Written request: Pick out the lines in the listing below that contain the word "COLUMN" and copy them.

(Records of robot episodes)
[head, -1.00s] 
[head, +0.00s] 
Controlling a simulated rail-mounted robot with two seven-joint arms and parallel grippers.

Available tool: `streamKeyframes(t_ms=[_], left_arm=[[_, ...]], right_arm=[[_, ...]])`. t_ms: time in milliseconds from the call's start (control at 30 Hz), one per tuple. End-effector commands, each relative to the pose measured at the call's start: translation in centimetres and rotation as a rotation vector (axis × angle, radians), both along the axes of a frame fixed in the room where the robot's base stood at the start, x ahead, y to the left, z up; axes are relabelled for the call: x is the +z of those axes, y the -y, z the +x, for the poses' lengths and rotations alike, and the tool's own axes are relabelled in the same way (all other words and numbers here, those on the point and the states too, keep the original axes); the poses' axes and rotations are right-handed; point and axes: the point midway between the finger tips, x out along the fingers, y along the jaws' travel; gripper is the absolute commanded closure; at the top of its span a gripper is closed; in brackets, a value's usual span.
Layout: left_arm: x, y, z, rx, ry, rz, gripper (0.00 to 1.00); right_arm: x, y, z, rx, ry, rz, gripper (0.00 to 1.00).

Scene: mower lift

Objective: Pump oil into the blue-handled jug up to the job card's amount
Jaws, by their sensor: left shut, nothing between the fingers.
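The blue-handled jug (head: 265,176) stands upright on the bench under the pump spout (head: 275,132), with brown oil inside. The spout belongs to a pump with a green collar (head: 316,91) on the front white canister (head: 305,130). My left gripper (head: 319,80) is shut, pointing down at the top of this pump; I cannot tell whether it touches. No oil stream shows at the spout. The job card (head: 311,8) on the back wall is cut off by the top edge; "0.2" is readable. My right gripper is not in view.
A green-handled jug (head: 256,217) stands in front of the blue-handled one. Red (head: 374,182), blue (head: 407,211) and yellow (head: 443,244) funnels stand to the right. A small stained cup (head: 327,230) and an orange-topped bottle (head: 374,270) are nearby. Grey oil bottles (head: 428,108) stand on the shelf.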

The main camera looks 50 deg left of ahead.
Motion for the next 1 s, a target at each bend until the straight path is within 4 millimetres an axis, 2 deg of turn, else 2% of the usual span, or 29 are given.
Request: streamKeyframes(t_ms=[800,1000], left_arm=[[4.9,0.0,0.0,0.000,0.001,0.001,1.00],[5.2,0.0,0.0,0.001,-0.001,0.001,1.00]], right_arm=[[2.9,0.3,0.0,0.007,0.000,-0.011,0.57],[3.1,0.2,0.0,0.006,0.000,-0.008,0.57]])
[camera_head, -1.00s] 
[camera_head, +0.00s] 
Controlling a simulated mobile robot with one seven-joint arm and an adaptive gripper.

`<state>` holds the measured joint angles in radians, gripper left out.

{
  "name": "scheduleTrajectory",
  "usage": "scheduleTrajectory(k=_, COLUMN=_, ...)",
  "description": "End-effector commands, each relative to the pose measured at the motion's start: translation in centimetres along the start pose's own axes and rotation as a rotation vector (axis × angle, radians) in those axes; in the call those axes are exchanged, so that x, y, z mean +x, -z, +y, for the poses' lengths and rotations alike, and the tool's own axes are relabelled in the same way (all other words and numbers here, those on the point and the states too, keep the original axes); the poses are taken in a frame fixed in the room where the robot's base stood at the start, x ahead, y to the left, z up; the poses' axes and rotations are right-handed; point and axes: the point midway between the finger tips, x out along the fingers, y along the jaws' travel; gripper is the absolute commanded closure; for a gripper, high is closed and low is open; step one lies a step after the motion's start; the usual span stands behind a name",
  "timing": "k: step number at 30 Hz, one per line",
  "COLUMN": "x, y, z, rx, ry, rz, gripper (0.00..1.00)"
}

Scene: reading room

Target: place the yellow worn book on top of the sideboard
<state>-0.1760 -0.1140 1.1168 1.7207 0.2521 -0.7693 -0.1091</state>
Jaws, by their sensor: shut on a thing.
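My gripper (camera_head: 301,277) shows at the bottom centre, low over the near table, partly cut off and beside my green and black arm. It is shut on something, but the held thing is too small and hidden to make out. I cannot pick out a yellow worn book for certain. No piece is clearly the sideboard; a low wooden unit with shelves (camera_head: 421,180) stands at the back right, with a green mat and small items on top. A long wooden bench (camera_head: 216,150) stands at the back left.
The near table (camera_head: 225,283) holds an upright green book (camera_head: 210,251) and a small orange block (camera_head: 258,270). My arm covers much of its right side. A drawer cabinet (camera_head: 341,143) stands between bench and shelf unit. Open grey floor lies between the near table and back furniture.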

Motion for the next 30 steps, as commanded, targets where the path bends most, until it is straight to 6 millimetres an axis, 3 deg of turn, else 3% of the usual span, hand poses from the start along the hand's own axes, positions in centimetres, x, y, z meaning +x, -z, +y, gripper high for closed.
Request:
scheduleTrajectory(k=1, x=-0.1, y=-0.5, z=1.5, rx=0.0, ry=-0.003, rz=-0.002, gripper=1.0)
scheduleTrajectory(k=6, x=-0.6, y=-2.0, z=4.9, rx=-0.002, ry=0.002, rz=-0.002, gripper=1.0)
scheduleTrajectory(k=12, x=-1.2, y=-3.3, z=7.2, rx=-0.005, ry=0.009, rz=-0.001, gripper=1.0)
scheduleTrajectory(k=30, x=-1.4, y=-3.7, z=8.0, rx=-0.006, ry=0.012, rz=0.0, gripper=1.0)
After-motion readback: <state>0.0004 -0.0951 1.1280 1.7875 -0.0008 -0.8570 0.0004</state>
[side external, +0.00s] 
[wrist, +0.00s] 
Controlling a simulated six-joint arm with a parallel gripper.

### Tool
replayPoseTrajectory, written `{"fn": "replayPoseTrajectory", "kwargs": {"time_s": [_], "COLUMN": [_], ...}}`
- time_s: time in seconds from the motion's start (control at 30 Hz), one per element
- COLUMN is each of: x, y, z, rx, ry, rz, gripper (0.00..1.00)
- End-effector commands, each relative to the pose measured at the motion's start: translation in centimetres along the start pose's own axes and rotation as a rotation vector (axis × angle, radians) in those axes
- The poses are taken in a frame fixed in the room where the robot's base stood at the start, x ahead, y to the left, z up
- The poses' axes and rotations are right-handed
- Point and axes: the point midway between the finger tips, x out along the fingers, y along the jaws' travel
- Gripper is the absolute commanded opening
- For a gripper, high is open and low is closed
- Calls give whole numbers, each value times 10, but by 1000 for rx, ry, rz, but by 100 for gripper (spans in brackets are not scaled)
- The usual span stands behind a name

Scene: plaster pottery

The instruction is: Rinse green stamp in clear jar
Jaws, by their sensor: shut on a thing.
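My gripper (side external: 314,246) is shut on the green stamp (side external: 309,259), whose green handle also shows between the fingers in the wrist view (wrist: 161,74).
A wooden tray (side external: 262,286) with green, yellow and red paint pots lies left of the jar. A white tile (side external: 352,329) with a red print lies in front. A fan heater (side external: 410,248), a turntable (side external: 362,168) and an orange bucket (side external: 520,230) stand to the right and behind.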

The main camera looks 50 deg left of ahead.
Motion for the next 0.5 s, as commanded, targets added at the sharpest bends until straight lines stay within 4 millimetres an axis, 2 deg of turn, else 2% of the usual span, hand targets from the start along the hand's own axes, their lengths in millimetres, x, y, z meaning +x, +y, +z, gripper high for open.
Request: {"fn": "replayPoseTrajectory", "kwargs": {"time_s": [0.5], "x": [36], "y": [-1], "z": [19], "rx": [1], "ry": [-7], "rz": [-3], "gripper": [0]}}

Complete answer:
  "usage": "scheduleTrajectory(k=_, COLUMN=_, ...)",
  "COLUMN": "x, y, z, rx, ry, rz, gripper (0.00..1.00)"
replayPoseTrajectory, written `{"fn": "replayPoseTrajectory", "kwargs": {"time_s": [_], "COLUMN": [_], ...}}`
- COLUMN is each of: x, y, z, rx, ry, rz, gripper (0.00..1.00)

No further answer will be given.